**STATED TASK**: Your task is to write out exactly the lines from the line containing "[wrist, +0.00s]" through the end of the records, inclusive at both ends.

═════ MATERIAL SUPPLIED

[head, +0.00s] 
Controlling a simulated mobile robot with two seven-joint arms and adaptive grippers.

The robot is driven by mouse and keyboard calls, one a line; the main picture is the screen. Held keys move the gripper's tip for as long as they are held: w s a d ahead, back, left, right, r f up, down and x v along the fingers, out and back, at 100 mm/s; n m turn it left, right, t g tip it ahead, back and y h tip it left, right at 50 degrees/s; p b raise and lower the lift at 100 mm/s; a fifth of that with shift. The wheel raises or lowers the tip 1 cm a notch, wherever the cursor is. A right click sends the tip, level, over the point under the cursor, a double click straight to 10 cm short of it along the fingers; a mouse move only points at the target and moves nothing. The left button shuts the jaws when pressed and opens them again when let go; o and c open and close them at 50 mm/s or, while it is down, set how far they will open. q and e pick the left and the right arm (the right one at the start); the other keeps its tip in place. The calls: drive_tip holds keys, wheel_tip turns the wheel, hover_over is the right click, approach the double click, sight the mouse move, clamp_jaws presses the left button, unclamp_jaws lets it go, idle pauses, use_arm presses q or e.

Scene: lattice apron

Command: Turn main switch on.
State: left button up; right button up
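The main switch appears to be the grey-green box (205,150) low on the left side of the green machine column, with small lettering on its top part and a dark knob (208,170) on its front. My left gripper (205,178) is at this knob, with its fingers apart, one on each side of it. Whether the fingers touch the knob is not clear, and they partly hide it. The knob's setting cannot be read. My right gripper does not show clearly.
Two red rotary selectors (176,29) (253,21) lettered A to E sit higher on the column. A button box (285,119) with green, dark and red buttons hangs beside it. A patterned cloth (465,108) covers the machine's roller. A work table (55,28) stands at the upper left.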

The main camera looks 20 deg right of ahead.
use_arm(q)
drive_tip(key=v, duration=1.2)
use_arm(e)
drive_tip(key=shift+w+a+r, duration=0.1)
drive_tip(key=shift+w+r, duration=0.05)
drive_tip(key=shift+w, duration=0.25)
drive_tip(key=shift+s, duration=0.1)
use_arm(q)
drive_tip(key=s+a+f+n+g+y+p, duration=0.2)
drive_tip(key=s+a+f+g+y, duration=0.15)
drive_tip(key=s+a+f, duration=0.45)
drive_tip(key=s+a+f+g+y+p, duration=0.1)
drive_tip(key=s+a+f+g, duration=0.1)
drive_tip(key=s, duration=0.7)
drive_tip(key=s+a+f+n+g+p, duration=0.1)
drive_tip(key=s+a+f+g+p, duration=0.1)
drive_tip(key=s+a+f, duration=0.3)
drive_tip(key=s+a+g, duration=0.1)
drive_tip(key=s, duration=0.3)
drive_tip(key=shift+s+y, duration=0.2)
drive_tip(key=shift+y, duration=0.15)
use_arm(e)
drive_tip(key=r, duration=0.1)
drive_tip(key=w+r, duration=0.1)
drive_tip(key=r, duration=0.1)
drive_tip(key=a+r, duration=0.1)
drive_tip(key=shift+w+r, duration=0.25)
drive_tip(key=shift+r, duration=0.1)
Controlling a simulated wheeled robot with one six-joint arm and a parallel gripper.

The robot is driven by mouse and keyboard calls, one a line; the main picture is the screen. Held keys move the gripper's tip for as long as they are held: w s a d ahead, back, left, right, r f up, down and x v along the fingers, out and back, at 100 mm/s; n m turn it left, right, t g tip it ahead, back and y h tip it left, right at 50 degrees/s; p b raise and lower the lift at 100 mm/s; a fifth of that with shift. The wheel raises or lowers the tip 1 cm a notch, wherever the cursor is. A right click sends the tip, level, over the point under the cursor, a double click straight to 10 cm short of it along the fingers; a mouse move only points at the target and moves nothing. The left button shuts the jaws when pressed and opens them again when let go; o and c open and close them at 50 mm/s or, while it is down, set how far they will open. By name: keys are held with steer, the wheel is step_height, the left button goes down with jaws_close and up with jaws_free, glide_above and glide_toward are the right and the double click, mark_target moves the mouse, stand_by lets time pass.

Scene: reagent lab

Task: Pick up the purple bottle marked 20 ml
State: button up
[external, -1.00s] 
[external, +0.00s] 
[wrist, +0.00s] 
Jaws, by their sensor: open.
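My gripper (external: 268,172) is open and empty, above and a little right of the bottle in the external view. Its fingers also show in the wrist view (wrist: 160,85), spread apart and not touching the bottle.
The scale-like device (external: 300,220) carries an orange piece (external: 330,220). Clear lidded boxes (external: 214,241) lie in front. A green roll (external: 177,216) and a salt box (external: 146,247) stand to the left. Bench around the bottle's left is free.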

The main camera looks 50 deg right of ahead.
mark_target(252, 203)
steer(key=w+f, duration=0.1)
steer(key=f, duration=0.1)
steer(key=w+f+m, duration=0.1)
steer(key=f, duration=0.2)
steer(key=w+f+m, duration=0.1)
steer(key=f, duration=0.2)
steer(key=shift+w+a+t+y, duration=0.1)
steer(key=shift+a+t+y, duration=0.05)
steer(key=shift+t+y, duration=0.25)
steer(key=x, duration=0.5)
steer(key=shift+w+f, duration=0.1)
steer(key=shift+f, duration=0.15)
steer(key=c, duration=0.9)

══════════

**IN RESPONSE**:
[wrist, +0.00s] 
Jaws, by their sensor: open.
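My gripper (external: 268,172) is open and empty, above and a little right of the bottle in the external view. Its fingers also show in the wrist view (wrist: 160,85), spread apart and not touching the bottle.
The scale-like device (external: 300,220) carries an orange piece (external: 330,220). Clear lidded boxes (external: 214,241) lie in front. A green roll (external: 177,216) and a salt box (external: 146,247) stand to the left. Bench around the bottle's left is free.

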The main camera looks 50 deg right of ahead.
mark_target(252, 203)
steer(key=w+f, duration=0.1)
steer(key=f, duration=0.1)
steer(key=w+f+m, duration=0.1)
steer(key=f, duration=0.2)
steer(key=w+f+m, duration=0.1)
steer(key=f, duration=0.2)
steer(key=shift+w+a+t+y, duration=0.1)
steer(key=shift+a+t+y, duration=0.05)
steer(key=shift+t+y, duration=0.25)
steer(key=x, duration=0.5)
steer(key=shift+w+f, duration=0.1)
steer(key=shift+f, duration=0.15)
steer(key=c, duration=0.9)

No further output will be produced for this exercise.